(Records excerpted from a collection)
_____
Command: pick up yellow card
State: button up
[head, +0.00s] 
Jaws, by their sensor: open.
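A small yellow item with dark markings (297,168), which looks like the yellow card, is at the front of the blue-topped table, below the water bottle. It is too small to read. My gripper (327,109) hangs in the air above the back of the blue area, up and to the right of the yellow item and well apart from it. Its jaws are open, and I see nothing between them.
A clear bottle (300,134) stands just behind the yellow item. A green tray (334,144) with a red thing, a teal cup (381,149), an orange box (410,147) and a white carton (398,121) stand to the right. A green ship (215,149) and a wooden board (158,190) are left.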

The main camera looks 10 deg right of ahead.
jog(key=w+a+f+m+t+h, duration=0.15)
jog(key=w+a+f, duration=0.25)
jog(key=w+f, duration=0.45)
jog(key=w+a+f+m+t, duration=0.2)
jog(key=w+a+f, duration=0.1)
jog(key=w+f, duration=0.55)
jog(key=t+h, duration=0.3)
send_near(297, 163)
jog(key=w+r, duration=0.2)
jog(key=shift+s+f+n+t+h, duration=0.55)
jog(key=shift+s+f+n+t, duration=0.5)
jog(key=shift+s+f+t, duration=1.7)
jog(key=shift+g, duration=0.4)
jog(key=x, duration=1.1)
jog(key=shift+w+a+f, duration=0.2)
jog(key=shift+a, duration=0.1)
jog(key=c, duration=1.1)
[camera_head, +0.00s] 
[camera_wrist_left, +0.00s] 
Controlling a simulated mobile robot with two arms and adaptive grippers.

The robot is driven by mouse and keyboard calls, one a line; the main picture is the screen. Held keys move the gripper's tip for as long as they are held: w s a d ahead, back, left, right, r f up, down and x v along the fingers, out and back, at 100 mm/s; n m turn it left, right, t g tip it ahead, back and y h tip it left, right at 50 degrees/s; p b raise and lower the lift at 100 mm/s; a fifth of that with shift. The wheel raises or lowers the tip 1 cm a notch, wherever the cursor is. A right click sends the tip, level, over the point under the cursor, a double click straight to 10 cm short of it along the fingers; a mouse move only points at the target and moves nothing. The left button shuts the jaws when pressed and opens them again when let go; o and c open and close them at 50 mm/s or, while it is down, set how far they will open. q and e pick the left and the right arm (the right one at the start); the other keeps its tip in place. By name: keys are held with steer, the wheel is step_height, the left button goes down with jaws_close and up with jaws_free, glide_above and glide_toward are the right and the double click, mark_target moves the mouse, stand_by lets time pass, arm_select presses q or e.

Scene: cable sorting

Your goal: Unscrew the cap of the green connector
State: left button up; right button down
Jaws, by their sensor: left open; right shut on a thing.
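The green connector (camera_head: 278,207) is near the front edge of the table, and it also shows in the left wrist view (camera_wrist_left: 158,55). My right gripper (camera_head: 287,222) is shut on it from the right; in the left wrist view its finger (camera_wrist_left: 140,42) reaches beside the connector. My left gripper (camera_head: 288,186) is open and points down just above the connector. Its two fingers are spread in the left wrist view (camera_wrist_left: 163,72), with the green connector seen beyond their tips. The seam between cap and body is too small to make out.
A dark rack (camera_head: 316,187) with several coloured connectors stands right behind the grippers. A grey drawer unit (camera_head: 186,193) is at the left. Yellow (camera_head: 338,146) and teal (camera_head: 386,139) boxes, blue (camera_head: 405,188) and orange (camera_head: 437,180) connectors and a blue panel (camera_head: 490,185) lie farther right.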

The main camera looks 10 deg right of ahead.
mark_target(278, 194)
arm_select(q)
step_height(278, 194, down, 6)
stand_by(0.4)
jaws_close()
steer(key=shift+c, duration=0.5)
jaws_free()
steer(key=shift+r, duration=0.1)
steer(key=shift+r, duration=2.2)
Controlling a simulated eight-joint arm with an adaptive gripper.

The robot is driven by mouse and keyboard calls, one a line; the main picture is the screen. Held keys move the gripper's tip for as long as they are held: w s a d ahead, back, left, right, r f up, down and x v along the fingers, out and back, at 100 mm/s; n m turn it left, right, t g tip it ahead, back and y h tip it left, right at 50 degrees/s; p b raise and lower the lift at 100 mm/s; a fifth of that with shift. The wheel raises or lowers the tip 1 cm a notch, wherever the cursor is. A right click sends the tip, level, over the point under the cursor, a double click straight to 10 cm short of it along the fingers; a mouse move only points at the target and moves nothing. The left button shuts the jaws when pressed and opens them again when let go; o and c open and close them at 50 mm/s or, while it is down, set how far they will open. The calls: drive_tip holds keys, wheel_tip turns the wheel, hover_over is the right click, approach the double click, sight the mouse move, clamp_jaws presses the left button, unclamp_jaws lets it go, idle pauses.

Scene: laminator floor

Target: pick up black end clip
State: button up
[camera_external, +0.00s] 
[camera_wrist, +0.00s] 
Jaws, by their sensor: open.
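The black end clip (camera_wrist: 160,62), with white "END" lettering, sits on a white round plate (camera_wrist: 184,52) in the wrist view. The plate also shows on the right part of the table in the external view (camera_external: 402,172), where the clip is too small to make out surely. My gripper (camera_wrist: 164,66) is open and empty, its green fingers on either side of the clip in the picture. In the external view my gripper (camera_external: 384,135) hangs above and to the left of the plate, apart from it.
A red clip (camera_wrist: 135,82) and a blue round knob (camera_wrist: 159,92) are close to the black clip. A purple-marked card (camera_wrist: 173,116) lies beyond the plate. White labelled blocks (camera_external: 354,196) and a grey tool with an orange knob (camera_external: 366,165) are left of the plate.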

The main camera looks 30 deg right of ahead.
_____
Take the lines above and retype all of them exactly.

SOLUTION FOR THIS PROBLEM:
Command: pick up yellow card
State: button up
[head, +0.00s] 
Jaws, by their sensor: open.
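A small yellow item with dark markings (297,168), which looks like the yellow card, is at the front of the blue-topped table, below the water bottle. It is too small to read. My gripper (327,109) hangs in the air above the back of the blue area, up and to the right of the yellow item and well apart from it. Its jaws are open, and I see nothing between them.
A clear bottle (300,134) stands just behind the yellow item. A green tray (334,144) with a red thing, a teal cup (381,149), an orange box (410,147) and a white carton (398,121) stand to the right. A green ship (215,149) and a wooden board (158,190) are left.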

The main camera looks 10 deg right of ahead.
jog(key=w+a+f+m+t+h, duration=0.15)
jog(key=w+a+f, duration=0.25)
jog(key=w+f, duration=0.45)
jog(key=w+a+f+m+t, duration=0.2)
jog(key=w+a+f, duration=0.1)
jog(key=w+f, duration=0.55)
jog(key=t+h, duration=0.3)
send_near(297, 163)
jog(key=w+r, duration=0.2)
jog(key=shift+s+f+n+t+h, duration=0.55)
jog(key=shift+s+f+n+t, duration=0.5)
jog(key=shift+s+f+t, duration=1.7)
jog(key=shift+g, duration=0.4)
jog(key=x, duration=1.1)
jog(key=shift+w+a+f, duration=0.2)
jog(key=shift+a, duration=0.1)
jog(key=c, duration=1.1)
[camera_head, +0.00s] 
[camera_wrist_left, +0.00s] 
Controlling a simulated mobile robot with two arms and adaptive grippers.

The robot is driven by mouse and keyboard calls, one a line; the main picture is the screen. Held keys move the gripper's tip for as long as they are held: w s a d ahead, back, left, right, r f up, down and x v along the fingers, out and back, at 100 mm/s; n m turn it left, right, t g tip it ahead, back and y h tip it left, right at 50 degrees/s; p b raise and lower the lift at 100 mm/s; a fifth of that with shift. The wheel raises or lowers the tip 1 cm a notch, wherever the cursor is. A right click sends the tip, level, over the point under the cursor, a double click straight to 10 cm short of it along the fingers; a mouse move only points at the target and moves nothing. The left button shuts the jaws when pressed and opens them again when let go; o and c open and close them at 50 mm/s or, while it is down, set how far they will open. q and e pick the left and the right arm (the right one at the start); the other keeps its tip in place. By name: keys are held with steer, the wheel is step_height, the left button goes down with jaws_close and up with jaws_free, glide_above and glide_toward are the right and the double click, mark_target moves the mouse, stand_by lets time pass, arm_select presses q or e.

Scene: cable sorting

Your goal: Unscrew the cap of the green connector
State: left button up; right button down
Jaws, by their sensor: left open; right shut on a thing.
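The green connector (camera_head: 278,207) is near the front edge of the table, and it also shows in the left wrist view (camera_wrist_left: 158,55). My right gripper (camera_head: 287,222) is shut on it from the right; in the left wrist view its finger (camera_wrist_left: 140,42) reaches beside the connector. My left gripper (camera_head: 288,186) is open and points down just above the connector. Its two fingers are spread in the left wrist view (camera_wrist_left: 163,72), with the green connector seen beyond their tips. The seam between cap and body is too small to make out.
A dark rack (camera_head: 316,187) with several coloured connectors stands right behind the grippers. A grey drawer unit (camera_head: 186,193) is at the left. Yellow (camera_head: 338,146) and teal (camera_head: 386,139) boxes, blue (camera_head: 405,188) and orange (camera_head: 437,180) connectors and a blue panel (camera_head: 490,185) lie farther right.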

The main camera looks 10 deg right of ahead.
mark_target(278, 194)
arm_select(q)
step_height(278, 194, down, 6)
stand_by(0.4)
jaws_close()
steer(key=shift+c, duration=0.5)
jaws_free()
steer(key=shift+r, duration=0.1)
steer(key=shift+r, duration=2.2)
Controlling a simulated eight-joint arm with an adaptive gripper.

The robot is driven by mouse and keyboard calls, one a line; the main picture is the screen. Held keys move the gripper's tip for as long as they are held: w s a d ahead, back, left, right, r f up, down and x v along the fingers, out and back, at 100 mm/s; n m turn it left, right, t g tip it ahead, back and y h tip it left, right at 50 degrees/s; p b raise and lower the lift at 100 mm/s; a fifth of that with shift. The wheel raises or lowers the tip 1 cm a notch, wherever the cursor is. A right click sends the tip, level, over the point under the cursor, a double click straight to 10 cm short of it along the fingers; a mouse move only points at the target and moves nothing. The left button shuts the jaws when pressed and opens them again when let go; o and c open and close them at 50 mm/s or, while it is down, set how far they will open. The calls: drive_tip holds keys, wheel_tip turns the wheel, hover_over is the right click, approach the double click, sight the mouse move, clamp_jaws presses the left button, unclamp_jaws lets it go, idle pauses.

Scene: laminator floor

Target: pick up black end clip
State: button up
[camera_external, +0.00s] 
[camera_wrist, +0.00s] 
Jaws, by their sensor: open.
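The black end clip (camera_wrist: 160,62), with white "END" lettering, sits on a white round plate (camera_wrist: 184,52) in the wrist view. The plate also shows on the right part of the table in the external view (camera_external: 402,172), where the clip is too small to make out surely. My gripper (camera_wrist: 164,66) is open and empty, its green fingers on either side of the clip in the picture. In the external view my gripper (camera_external: 384,135) hangs above and to the left of the plate, apart from it.
A red clip (camera_wrist: 135,82) and a blue round knob (camera_wrist: 159,92) are close to the black clip. A purple-marked card (camera_wrist: 173,116) lies beyond the plate. White labelled blocks (camera_external: 354,196) and a grey tool with an orange knob (camera_external: 366,165) are left of the plate.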

The main camera looks 30 deg right of ahead.

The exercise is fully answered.